Vissen naar geluiden met ‘Devilfish’
Tijdens mijn bezoek aan hun studio word ik overweldigd door de hoeveelheid vintage apparatuur. Hardfloor bezit inmiddels elf of twaalf TB-303’s, waaronder enkele zwaar gemodificeerde exemplaren. Een daarvan is de beruchte ‘Devilfish’ modificatie, gekocht van Robin Whittle in Australië. “Je kunt er gekke dingen mee doen”, legt Bondzio uit terwijl hij me de verschillende machines laat zien. De combinatie van meerdere 303’s is kenmerkend voor de Hardfloor sound. “Meer dan drie tegelijk gebruiken heeft geen zin”, legt Zenker uit. “Je kunt wel tien 303’s op elkaar stapelen, maar daar gaat het niet om. Het gaat om de interactie tussen de verschillende sequenties.”

Programmeren met hindernissen
De 303 staat bekend om zijn eigenzinnige programmeerinterface. Ramon Zenker, de technische helft van het duo, legt uit dat juist die moeilijkheidsgraad bijdroeg aan het unieke karakter van acid: “Soms krijg je dingen die je niet wilde hebben. Als je een bepaald ritme in je hoofd hebt, kun je dat op een piano spelen. Met de 303 werkt dat anders – je moet eerst de noten invoeren en dan het ritme. Er ontstaan bijna willekeurige dingen die de geest van de 303 vormen.” “Toen ik hem voor het eerst kreeg, moest ik uitvogelen hoe hij werkte,” herinnert Zenker zich. “Ik zat er uren voor omdat hij zich niet logisch verklaarde zoals apparaten van nu. Je moet eerst de toonhoogte instellen en dan het ritme. Er zijn twee manieren om het te doen. Of je drukt op de knoppen en er is een realtime modus waar je de noten kunt intikken. Tot ik het doorhad, zat ik er een paar uur voor. Ik had geen handleiding destijds en er was geen internet waar ik het kon opzoeken.”
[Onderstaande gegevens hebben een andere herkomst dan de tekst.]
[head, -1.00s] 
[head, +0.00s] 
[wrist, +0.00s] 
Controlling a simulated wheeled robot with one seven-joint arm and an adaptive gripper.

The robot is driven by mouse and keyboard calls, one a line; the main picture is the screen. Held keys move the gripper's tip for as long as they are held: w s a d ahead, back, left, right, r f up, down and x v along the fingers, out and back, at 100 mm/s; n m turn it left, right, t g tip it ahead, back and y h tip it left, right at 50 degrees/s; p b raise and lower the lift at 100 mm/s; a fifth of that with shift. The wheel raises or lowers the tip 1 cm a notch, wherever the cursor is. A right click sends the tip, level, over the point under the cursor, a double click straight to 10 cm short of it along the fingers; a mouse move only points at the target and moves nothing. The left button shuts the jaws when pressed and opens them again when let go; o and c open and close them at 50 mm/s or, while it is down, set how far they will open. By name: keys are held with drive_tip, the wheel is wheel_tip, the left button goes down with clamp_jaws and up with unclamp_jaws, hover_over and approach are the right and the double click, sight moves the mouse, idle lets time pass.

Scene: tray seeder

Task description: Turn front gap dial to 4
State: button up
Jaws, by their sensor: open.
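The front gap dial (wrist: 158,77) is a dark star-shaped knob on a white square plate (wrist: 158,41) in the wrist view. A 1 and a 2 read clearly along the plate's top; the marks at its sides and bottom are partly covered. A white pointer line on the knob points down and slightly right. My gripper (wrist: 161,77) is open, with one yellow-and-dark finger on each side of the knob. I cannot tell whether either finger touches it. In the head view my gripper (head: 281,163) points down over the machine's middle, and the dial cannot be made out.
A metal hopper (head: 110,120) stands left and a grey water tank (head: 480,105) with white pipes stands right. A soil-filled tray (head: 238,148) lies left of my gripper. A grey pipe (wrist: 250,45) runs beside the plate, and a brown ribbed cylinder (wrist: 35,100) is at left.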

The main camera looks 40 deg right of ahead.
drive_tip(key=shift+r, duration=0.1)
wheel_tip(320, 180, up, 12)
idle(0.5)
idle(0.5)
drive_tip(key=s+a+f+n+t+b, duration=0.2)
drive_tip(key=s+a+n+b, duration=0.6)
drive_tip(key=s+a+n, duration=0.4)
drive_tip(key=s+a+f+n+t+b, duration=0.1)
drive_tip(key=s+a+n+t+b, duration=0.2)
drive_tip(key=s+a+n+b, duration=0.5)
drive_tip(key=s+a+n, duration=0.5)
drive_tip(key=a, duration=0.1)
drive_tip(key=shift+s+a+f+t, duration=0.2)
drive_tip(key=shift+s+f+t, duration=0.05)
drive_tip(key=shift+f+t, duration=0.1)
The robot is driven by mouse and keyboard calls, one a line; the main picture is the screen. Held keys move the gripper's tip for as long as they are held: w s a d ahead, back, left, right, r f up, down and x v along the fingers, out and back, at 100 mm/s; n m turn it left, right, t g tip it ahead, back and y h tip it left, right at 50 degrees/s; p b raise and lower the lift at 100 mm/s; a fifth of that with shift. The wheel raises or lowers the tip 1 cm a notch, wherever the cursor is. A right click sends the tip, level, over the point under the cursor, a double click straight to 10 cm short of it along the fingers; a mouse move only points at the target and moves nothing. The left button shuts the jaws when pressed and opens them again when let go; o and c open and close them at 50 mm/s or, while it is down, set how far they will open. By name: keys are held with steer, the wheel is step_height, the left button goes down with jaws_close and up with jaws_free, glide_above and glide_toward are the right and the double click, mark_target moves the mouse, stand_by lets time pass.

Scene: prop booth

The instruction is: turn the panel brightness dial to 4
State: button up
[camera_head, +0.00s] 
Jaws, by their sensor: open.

‘Acperience 1’: Een acid klassieker
De doorbraak van Hardfloor kwam met ‘Acperience 1’, een track die de mogelijkheden van de 303 volledig benutte. “We hadden deze enorme break in het midden gemaakt”, vertelt Bondzio. “Toen we het af hadden voelden we dat we iets bijzonders hadden. We lieten het aan onze vriend Jens Lissat horen, en hij zei dat de break te lang was, dat niemand zou dansen, dat mensen van de dansvloer zouden gaan. Maar wij geloofden erin. En ja, we hadden gelijk. Tot op de dag van vandaag spelen we deze track live. En het werkt nog steeds net zo goed.”
Interactive: het andere gezicht van Ramon Zenker
Naast zijn werk met Hardfloor is Ramon Zenker ook bekend van Interactive, een project met Jens Lissat dat een heel andere kant van zijn muzikale spectrum laat zien. “Het was voor mij altijd belangrijk om veel verschillende dingen te doen”, legt Zenker uit. “Bij Hardfloor deden we alleen acid, terwijl Interactive eerst meer techno was en later een raveproject werd. Ik probeerde het altijd te scheiden en veel verschillende dingen te doen.” Interactive scoorde hits met tracks als ‘Who Is Elvis?’ en ‘Dildo’. “Het waren geen gimmicks”, benadrukt Zenker. “We namen de muziek serieus, maar we hadden er wel veel lol mee. Een titel als ‘Who Is Elvis?’ - we vonden het grappig. Wie is Elvis eigenlijk? Het was een beetje als reactie op tracks als ‘James Brown Is Dead’. Techno was nieuw, het was anders, het was provocatief. Het ging niet meer om songs, het ging om geluiden.”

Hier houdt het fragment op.